___ PROVIDED DATA ___
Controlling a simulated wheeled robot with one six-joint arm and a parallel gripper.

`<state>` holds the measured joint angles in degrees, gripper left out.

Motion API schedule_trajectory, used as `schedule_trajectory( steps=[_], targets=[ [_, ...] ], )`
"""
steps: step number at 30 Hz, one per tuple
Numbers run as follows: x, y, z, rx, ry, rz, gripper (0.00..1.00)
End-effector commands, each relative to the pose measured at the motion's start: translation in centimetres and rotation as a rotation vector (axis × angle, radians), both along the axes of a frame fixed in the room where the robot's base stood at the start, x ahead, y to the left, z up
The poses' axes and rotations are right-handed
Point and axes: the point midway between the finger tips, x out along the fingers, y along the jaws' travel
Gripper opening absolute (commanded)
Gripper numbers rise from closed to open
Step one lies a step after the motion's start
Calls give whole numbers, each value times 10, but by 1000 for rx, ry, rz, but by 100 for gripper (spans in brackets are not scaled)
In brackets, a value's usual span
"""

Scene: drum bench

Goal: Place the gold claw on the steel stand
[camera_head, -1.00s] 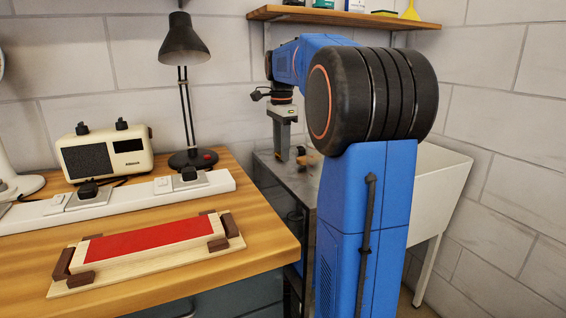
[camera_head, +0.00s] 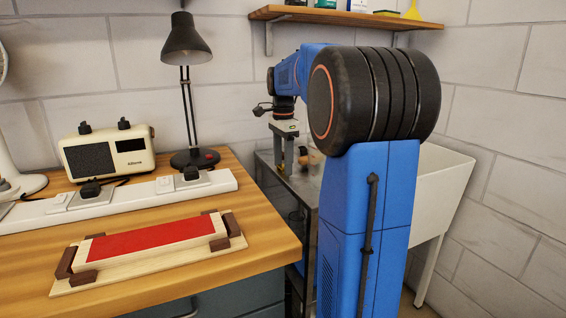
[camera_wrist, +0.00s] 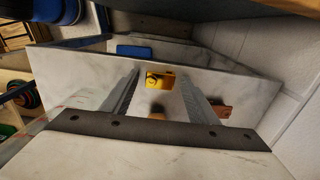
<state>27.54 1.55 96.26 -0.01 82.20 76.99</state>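A small gold claw (camera_wrist: 160,80) with a dark round mark lies on the steel stand in the wrist view. My gripper (camera_wrist: 157,92) is open, and its two long grey fingers point toward the stand with the gold claw between and beyond their tips. I cannot tell whether they touch it. In the head view my gripper (camera_head: 283,172) points down over the steel stand (camera_head: 322,190), to the right of the wooden bench. The gold claw cannot be made out there.
A copper-brown piece (camera_wrist: 220,108) lies by the right finger. A white sink (camera_head: 440,185) stands beside the stand, against the wall. The wooden bench (camera_head: 265,240) holds a lamp (camera_head: 186,45), a radio (camera_head: 108,153), a power strip (camera_head: 130,200) and a red-topped wooden tray (camera_head: 150,238).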

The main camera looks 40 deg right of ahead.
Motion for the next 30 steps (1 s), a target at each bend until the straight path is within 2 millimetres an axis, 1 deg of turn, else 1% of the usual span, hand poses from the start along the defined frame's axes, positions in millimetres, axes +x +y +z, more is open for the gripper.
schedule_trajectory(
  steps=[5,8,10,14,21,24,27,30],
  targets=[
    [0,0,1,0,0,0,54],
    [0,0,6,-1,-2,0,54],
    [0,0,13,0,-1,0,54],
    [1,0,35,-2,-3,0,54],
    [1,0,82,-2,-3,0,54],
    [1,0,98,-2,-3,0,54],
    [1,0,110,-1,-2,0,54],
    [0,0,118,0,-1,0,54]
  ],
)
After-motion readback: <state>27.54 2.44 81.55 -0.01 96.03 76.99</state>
___
### [EXERCISE PROMPT]
Pick out all lines from the data above in which the word "ahead" appears.

### [RESULT OF THE EXERCISE]
End-effector commands, each relative to the pose measured at the motion's start: translation in centimetres and rotation as a rotation vector (axis × angle, radians), both along the axes of a frame fixed in the room where the robot's base stood at the start, x ahead, y to the left, z up
The main camera looks 40 deg right of ahead.

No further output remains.